**WHAT TO PRODUCE:** Retype the complete listing exactly as it appears.

**SUPPLIED DATA:**
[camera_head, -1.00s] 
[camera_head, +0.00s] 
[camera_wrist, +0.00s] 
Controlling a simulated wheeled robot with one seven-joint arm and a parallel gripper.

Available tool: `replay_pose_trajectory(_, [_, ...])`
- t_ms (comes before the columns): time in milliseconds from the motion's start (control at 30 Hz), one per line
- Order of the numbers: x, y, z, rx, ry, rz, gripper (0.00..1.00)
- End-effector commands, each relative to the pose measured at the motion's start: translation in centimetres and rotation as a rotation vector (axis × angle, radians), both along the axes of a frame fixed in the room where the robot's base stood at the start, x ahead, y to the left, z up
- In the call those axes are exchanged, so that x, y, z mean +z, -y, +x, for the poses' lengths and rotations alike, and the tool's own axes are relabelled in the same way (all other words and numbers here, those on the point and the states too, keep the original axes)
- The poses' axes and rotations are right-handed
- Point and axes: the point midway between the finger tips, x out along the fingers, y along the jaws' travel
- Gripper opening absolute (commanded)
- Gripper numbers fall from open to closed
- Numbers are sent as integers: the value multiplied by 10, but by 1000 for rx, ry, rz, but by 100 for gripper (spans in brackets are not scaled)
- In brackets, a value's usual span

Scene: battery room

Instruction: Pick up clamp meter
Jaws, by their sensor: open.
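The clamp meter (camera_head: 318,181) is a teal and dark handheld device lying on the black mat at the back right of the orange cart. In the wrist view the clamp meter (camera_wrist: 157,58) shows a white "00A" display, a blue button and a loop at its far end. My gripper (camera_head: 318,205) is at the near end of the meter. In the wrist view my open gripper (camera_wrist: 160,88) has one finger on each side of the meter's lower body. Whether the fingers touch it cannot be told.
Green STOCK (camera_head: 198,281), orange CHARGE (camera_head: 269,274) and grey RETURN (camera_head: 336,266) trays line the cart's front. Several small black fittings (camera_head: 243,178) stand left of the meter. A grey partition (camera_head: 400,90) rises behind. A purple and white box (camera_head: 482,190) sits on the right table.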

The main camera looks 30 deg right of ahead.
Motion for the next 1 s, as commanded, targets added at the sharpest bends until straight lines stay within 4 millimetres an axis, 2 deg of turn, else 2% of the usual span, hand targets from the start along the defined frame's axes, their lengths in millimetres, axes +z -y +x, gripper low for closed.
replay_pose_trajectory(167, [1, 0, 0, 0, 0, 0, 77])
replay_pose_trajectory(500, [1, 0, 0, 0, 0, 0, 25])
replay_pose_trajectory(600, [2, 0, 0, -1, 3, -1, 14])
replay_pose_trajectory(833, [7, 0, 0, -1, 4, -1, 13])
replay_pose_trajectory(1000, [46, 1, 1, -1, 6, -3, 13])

**PROBLEM SOLUTION:**
[camera_head, -1.00s] 
[camera_head, +0.00s] 
[camera_wrist, +0.00s] 
Controlling a simulated wheeled robot with one seven-joint arm and a parallel gripper.

Available tool: `replay_pose_trajectory(_, [_, ...])`
- t_ms (comes before the columns): time in milliseconds from the motion's start (control at 30 Hz), one per line
- Order of the numbers: x, y, z, rx, ry, rz, gripper (0.00..1.00)
- End-effector commands, each relative to the pose measured at the motion's start: translation in centimetres and rotation as a rotation vector (axis × angle, radians), both along the axes of a frame fixed in the room where the robot's base stood at the start, x ahead, y to the left, z up
- In the call those axes are exchanged, so that x, y, z mean +z, -y, +x, for the poses' lengths and rotations alike, and the tool's own axes are relabelled in the same way (all other words and numbers here, those on the point and the states too, keep the original axes)
- The poses' axes and rotations are right-handed
- Point and axes: the point midway between the finger tips, x out along the fingers, y along the jaws' travel
- Gripper opening absolute (commanded)
- Gripper numbers fall from open to closed
- Numbers are sent as integers: the value multiplied by 10, but by 1000 for rx, ry, rz, but by 100 for gripper (spans in brackets are not scaled)
- In brackets, a value's usual span

Scene: battery room

Instruction: Pick up clamp meter
Jaws, by their sensor: open.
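The clamp meter (camera_head: 318,181) is a teal and dark handheld device lying on the black mat at the back right of the orange cart. In the wrist view the clamp meter (camera_wrist: 157,58) shows a white "00A" display, a blue button and a loop at its far end. My gripper (camera_head: 318,205) is at the near end of the meter. In the wrist view my open gripper (camera_wrist: 160,88) has one finger on each side of the meter's lower body. Whether the fingers touch it cannot be told.
Green STOCK (camera_head: 198,281), orange CHARGE (camera_head: 269,274) and grey RETURN (camera_head: 336,266) trays line the cart's front. Several small black fittings (camera_head: 243,178) stand left of the meter. A grey partition (camera_head: 400,90) rises behind. A purple and white box (camera_head: 482,190) sits on the right table.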

The main camera looks 30 deg right of ahead.
Motion for the next 1 s, as commanded, targets added at the sharpest bends until straight lines stay within 4 millimetres an axis, 2 deg of turn, else 2% of the usual span, hand targets from the start along the defined frame's axes, their lengths in millimetres, axes +z -y +x, gripper low for closed.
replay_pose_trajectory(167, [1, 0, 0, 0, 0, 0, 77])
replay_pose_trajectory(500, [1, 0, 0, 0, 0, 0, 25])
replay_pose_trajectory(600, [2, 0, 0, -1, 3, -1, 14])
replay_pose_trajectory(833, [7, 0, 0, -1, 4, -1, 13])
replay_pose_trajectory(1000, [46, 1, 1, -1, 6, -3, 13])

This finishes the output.